Task description
The required output is a word-for-word copy of the lines from the line bearing "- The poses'" through the line bearing "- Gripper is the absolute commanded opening", inclusive, and no other lines.

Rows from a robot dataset
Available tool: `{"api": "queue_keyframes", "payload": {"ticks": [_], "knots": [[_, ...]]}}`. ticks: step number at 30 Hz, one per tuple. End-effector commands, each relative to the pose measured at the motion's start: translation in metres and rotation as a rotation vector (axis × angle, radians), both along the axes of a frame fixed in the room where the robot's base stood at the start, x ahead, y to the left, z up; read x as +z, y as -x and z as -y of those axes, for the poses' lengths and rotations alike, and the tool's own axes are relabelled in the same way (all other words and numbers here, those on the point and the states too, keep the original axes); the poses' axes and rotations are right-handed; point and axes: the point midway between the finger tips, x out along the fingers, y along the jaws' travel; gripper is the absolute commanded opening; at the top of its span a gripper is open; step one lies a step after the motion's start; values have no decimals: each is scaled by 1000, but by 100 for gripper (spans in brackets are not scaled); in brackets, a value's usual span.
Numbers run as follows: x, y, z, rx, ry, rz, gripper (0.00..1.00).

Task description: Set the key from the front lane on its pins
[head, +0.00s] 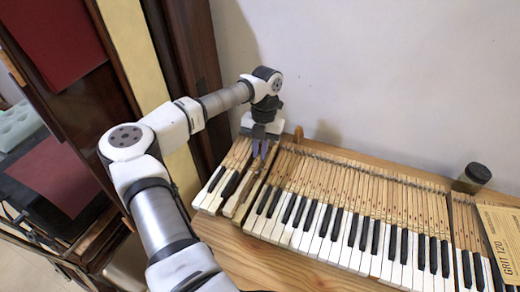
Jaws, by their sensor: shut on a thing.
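The piano keys lie side by side in a keyframe on a wooden bench, white and black fronts toward the lower left and bare wooden shanks toward the wall. My gripper (260,153) points down over the shanks near the left end of the row. It is shut on a wooden key (247,184), which lies along a dark gap between the left group of keys and the long row. The fingers hide part of this key. I cannot tell whether it sits on its pins or just above them.
A small wooden peg (298,134) stands behind the keys. The wall (360,70) is close behind. Bare bench (270,265) shows in front.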

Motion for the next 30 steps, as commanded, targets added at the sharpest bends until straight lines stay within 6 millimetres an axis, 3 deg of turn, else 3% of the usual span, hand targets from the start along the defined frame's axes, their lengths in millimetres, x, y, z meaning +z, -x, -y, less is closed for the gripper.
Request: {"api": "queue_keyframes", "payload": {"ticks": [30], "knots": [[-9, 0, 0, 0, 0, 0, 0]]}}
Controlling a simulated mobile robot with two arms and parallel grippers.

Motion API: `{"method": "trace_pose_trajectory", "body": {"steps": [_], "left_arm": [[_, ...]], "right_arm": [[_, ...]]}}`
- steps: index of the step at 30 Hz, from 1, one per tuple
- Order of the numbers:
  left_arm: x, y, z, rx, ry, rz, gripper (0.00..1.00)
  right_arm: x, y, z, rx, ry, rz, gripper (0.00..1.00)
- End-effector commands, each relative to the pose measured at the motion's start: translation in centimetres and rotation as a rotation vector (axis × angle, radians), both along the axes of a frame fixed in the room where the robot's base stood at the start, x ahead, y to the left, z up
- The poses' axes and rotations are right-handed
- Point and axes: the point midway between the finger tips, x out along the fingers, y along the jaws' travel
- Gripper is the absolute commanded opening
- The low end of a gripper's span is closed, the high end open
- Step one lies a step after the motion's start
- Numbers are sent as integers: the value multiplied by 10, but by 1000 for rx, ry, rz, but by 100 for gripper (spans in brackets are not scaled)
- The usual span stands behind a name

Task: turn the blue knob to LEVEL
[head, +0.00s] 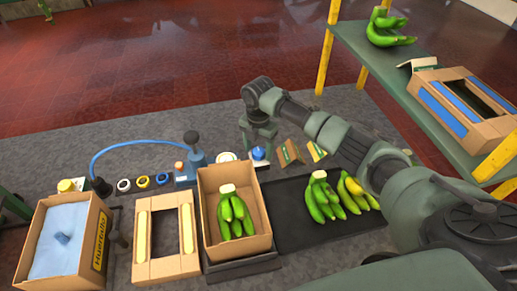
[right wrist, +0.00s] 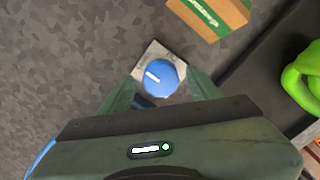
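The blue knob (right wrist: 160,77) sits on a pale square plate (right wrist: 150,55) on the grey floor mat. A short white mark on it is slanted, toward the left of its top. No LEVEL label can be read. My right gripper (right wrist: 161,82) is open, with one finger on each side of the knob; I cannot tell whether they touch it. In the head view the knob (head: 258,153) shows as a small blue spot below my right gripper (head: 259,143). My left gripper is not seen.
A cardboard box with green bananas (head: 230,215) stands left of a black tray (head: 290,225) with more bananas. Small cartons (head: 290,153) lie close right of the knob. A blue hose (head: 130,143) curves at left. A shelf (head: 400,65) stands at right.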

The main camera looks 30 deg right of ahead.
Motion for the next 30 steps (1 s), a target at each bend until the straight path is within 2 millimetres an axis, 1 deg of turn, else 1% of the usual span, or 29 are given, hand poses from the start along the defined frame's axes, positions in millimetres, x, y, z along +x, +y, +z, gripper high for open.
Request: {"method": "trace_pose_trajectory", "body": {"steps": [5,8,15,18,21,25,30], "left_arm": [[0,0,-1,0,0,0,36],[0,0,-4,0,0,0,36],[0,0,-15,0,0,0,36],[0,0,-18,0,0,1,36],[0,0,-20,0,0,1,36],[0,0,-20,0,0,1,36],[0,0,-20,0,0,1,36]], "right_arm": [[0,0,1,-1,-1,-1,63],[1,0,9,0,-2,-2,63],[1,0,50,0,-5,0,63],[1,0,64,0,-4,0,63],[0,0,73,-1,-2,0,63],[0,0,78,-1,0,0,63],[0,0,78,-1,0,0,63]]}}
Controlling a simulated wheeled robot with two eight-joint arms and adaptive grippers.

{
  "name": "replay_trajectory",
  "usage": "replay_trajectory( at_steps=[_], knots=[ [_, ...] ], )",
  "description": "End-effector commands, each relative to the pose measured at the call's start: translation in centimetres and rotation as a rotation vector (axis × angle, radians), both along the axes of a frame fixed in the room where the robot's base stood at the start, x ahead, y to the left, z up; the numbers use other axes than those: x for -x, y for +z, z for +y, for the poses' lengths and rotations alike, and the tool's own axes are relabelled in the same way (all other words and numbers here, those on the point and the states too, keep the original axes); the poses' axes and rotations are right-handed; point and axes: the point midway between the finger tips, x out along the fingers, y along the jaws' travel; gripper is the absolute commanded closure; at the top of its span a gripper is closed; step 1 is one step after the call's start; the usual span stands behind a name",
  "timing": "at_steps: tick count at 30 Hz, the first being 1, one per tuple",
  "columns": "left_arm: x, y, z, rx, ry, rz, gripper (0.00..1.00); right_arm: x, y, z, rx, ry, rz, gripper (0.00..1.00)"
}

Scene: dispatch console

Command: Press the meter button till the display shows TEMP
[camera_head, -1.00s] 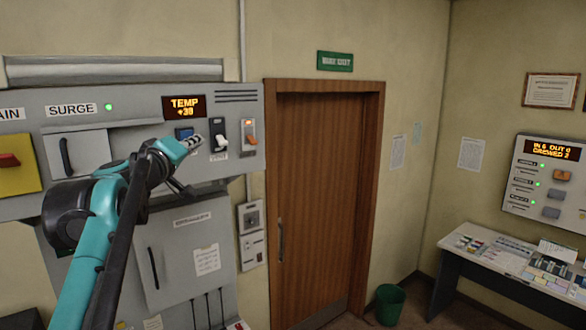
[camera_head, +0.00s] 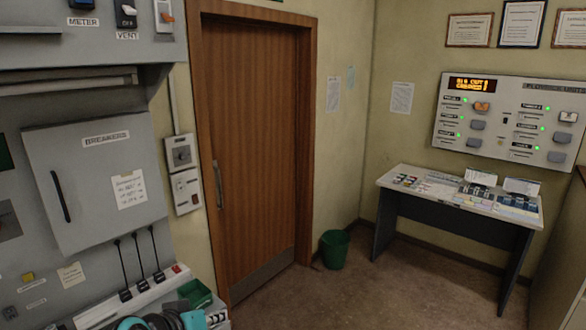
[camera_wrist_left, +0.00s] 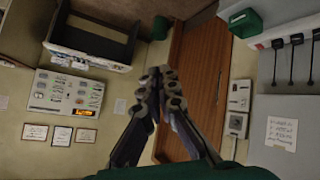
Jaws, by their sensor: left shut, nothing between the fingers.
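My left gripper (camera_head: 216,319) is low at the bottom edge of the head view, well below and apart from the button. In the left wrist view its fingers (camera_wrist_left: 160,76) are together with nothing between them. My right gripper is in neither view.
The VENT switch (camera_head: 126,13) and a lit orange switch (camera_head: 166,14) are beside the button. A breaker cabinet (camera_head: 95,185) is below. A green box (camera_head: 195,293) is close to my left gripper. A wooden door (camera_head: 255,150) and open floor lie to the right.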

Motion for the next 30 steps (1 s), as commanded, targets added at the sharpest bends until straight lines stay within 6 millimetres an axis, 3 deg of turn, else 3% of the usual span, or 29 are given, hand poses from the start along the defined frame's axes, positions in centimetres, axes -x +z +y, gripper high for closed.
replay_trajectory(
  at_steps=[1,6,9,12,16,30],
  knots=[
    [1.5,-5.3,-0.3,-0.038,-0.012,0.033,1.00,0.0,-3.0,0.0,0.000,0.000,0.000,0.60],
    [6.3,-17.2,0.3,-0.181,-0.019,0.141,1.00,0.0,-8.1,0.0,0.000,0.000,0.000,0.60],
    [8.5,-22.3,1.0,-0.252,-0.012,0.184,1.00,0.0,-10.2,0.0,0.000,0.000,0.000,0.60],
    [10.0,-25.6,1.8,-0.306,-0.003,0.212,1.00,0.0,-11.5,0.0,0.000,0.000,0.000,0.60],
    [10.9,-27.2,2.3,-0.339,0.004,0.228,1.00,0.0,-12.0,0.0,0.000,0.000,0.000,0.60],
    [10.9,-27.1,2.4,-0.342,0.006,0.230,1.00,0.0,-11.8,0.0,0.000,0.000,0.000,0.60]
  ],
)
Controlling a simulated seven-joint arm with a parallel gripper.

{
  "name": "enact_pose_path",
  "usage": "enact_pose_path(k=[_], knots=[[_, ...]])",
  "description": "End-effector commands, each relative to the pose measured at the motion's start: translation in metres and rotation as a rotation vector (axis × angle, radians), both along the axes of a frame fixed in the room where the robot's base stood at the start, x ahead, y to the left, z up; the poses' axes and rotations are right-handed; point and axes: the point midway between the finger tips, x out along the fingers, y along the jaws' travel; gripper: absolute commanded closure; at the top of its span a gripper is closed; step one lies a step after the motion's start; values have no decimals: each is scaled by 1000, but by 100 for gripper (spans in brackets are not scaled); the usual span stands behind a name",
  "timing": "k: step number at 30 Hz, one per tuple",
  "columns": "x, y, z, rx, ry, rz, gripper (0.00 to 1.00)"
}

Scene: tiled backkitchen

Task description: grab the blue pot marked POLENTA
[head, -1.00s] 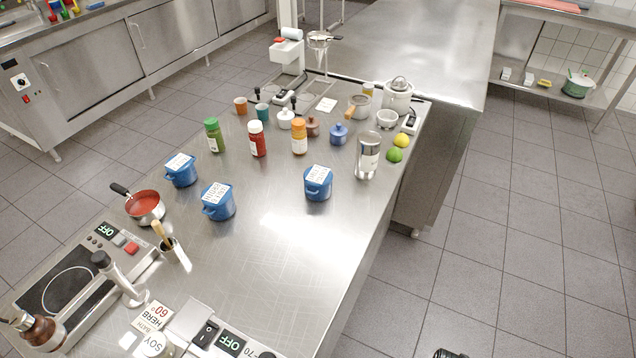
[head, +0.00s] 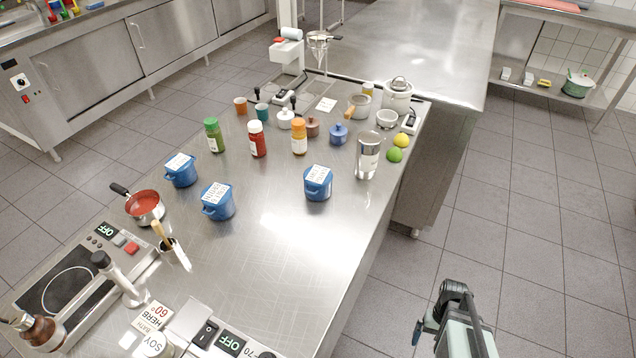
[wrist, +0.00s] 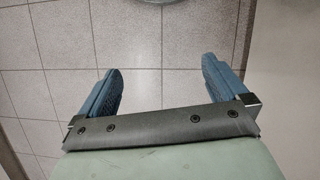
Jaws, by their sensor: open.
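Three blue pots with white labels stand on the steel counter in the head view: a left one (head: 181,173), a middle one (head: 219,204) and a right one (head: 317,186). Their label writing is too small and turned to read, so I cannot tell which is marked POLENTA. My gripper (head: 428,330) is at the lower right of the head view, over the floor beside the counter, well apart from the pots. In the wrist view my gripper (wrist: 162,82) is open, with nothing between its blue fingers but floor tiles beyond.
Green (head: 214,136), red (head: 257,140) and orange (head: 299,138) bottles stand behind the pots. A metal canister (head: 367,157), a lime (head: 395,155) and a lemon (head: 401,140) are near the right edge. A red-filled saucepan (head: 145,205) is at left. The counter's front middle is clear.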

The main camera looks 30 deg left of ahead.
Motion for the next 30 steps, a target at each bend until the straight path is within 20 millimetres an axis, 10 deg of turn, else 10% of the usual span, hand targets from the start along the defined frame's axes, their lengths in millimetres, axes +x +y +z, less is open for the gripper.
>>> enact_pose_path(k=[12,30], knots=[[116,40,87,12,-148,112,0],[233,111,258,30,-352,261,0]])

Written response
- The poses' axes and rotations are right-handed
- Point and axes: the point midway between the finger tips, x out along the fingers, y along the jaws' travel
- Gripper is the absolute commanded opening

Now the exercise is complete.